1 Pour son érudition. Longtemps, le philosophe et sémiologue italien, décédé à Milan le 19 février à l’âge de 84 ans, considéra les artistes ( » prisonniers de leurs mensonges « ) avec une certaine condescendance, tout en assouvissant plus ou moins secrètement sa passion du récit – ainsi sa thèse de doctorat sur l’esthétique de saint Thomas d’Aquin, à laquelle les hautes autorités reprochèrent la facture  » roman policier « . Puis, un jour, par provocation ou presque, comme il le racontait dans Confessions d’un jeune romancier, il décide d’écrire  » un roman d’au moins 500 pages… Je songeai alors qu’il serait amusant d’empoisonner un moine pendant qu’il lisait un livre mystérieux « . De la longue – et inconsciente – gestation littéraire de l’universitaire piémontais, nourrie par des années de fiches sur le Moyen Age et la visite des abbayes, est né le best-seller Le Nom de la rose (Grasset) – quelque 17 millions d’exemplaires vendus à travers le monde depuis 1980 et un film ébouriffant. Pris au jeu, Eco récidiva avec succès, alternant romans – Le Pendule de Foucault, L’Ile du jour d’avant, Le Cimetière de Prague… tous savamment traduits par le fidèle Jean-Noël Schifano – et essais de vulgarisation toute relative – Sémiotique et philosophie du langage, La Production des signes, etc.

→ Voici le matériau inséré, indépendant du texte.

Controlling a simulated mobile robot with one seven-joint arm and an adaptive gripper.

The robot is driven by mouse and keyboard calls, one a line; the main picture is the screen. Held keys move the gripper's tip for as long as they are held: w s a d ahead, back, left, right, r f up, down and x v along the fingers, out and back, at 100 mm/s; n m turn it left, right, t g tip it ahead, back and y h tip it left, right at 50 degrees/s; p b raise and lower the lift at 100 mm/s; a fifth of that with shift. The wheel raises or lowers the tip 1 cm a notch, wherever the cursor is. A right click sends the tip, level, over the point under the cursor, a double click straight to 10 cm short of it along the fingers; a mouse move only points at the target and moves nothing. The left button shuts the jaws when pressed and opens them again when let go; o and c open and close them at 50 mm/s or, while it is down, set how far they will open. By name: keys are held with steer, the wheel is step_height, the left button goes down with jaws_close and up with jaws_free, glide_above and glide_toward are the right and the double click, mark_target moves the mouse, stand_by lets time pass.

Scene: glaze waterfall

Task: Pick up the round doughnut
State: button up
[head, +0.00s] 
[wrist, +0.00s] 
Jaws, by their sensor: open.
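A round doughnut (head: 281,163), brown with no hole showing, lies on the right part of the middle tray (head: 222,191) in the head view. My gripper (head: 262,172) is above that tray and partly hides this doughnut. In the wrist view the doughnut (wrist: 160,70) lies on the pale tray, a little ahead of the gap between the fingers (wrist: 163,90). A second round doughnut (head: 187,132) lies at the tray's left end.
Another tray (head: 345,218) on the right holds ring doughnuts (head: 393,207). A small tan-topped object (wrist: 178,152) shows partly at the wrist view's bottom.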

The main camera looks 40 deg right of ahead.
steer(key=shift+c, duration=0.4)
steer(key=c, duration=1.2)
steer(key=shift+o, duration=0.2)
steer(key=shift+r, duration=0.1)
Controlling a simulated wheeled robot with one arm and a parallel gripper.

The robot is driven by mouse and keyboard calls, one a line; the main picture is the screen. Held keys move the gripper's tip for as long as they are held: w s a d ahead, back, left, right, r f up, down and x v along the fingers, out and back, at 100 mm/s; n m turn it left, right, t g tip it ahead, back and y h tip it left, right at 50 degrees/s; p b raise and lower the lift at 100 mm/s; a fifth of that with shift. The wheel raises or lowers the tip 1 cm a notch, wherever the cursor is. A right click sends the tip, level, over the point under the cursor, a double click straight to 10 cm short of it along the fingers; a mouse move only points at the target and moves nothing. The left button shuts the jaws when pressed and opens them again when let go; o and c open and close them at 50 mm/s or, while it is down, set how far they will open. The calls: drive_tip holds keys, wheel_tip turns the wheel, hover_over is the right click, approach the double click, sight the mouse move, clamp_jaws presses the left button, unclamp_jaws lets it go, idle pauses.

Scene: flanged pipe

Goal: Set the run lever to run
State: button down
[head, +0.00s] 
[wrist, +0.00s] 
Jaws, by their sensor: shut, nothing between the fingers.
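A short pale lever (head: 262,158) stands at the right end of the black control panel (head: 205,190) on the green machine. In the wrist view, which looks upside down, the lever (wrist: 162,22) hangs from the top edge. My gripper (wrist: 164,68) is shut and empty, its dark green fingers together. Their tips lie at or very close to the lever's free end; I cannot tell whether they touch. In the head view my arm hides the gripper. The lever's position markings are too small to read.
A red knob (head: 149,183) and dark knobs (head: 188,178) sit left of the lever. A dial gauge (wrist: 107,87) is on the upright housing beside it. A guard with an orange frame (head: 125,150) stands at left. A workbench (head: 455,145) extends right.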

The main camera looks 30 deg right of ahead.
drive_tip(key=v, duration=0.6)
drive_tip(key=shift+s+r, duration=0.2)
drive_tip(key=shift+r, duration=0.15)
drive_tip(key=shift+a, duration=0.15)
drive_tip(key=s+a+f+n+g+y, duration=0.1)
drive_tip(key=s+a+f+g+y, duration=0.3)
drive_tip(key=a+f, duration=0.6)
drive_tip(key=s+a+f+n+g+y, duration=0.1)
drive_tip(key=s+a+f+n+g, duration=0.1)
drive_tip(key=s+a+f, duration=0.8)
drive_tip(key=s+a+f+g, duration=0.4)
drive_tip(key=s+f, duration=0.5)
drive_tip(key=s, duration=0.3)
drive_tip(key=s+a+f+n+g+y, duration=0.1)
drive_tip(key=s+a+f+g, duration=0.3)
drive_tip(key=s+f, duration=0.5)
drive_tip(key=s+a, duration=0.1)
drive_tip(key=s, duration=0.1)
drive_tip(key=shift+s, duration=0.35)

2 Pour sa curiosité. Impossible de ne pas tomber sous le charme de ce Pic de La Mirandole, virevoltant d’un sujet à un autre et d’un siècle à l’autre. Sa curiosité semblait insatiable, comme ont pu notamment le constater, des années durant, ses lecteurs de L’Espresso. Autant de chroniques moqueuses (reprises en français dans Pastiches et postiches ou encore Comment voyager avec un saumon) sur la bêtise humaine, la sous-culture ambiante, le savoir scientifique moderne, les nouvelles mythologies… Dernière livraison du maître des mots : le recueil Pape Satàn Aleppe, sous-titré  » Chroniques d’une société liquide « , publié le 26 février par la nouvelle maison d’édition La Nave di Teseo, créée pour échapper aux griffes du propriétaire de Mondadori, Silvio Berlusconi.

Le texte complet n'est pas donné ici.